Exercise instructions:
Identify the lines containing the word "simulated". Copy each one.

Records for the exercise:

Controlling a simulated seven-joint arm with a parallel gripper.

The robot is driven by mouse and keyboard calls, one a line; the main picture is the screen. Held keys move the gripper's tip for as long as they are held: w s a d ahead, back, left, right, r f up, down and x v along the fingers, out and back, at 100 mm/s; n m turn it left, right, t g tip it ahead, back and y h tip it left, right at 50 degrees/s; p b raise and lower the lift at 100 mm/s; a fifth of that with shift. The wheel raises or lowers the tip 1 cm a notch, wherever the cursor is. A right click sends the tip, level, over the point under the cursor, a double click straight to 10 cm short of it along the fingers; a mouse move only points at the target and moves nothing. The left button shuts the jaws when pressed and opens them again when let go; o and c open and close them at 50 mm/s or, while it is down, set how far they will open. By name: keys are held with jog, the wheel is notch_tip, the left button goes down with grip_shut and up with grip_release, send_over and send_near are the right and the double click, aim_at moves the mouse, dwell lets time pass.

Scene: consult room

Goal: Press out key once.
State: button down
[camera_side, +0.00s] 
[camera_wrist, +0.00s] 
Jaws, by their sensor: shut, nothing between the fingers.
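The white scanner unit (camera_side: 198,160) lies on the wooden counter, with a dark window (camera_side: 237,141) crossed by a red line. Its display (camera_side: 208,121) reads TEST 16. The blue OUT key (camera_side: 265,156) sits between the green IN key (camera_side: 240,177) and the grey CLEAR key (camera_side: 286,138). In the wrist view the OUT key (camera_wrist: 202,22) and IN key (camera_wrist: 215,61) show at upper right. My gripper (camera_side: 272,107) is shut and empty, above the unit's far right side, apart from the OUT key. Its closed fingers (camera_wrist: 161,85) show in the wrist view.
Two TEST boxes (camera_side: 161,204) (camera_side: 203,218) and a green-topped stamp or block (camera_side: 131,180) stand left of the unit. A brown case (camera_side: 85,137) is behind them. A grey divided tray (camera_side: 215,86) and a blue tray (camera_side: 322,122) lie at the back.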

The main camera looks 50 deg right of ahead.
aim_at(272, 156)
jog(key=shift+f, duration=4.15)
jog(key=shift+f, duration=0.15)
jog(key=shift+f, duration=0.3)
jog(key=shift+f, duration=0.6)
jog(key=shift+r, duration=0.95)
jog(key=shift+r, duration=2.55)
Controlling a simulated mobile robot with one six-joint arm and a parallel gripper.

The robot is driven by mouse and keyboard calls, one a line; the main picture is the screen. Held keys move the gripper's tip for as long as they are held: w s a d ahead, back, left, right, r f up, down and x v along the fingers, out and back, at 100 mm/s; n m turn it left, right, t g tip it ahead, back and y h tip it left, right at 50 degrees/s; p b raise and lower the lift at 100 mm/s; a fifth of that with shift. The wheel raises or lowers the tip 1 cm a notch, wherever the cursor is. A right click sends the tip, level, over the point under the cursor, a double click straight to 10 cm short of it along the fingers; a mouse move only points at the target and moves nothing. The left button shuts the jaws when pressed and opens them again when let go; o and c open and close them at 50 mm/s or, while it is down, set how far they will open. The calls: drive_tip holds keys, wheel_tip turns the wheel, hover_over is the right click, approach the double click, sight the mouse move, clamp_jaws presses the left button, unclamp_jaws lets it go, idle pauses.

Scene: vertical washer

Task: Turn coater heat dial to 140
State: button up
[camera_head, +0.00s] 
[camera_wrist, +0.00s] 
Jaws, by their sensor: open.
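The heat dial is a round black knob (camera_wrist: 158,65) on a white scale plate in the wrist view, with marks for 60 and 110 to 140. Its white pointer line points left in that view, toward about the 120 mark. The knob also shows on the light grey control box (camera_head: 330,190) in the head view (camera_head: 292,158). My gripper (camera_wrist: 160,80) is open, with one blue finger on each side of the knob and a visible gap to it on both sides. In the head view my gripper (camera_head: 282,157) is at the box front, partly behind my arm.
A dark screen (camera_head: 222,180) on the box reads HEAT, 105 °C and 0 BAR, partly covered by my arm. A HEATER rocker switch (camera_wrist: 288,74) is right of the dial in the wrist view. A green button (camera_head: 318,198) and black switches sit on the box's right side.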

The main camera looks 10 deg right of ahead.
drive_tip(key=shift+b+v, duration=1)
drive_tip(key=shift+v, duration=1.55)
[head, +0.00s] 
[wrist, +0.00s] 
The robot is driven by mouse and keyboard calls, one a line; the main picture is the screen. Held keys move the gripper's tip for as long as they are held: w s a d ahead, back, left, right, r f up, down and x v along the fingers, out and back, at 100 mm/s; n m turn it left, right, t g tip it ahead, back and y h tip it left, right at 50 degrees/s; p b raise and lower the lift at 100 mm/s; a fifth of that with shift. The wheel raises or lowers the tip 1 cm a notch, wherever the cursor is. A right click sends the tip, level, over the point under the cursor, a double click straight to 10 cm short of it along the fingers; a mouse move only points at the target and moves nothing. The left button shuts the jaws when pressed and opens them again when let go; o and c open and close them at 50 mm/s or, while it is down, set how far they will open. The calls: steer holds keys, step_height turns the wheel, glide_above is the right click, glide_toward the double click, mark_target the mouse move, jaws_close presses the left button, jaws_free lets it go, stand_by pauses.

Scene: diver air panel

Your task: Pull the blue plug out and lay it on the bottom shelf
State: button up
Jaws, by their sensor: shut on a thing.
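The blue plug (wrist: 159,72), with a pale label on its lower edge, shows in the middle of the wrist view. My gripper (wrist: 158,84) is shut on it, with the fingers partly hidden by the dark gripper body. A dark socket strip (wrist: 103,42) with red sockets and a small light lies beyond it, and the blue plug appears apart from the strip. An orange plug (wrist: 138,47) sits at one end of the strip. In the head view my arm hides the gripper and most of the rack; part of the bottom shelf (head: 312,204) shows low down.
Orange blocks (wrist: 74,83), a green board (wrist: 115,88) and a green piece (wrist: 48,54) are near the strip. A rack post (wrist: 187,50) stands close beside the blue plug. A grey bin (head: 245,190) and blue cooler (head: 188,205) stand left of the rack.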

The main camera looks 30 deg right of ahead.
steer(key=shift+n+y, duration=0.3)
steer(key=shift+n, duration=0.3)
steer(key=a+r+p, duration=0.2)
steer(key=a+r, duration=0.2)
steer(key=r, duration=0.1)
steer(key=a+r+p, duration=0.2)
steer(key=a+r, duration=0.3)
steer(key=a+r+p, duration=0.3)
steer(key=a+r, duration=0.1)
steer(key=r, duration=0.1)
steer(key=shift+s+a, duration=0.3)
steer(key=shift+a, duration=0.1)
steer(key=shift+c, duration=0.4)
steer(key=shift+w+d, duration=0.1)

Final result:
Controlling a simulated seven-joint arm with a parallel gripper.
Controlling a simulated mobile robot with one six-joint arm and a parallel gripper.

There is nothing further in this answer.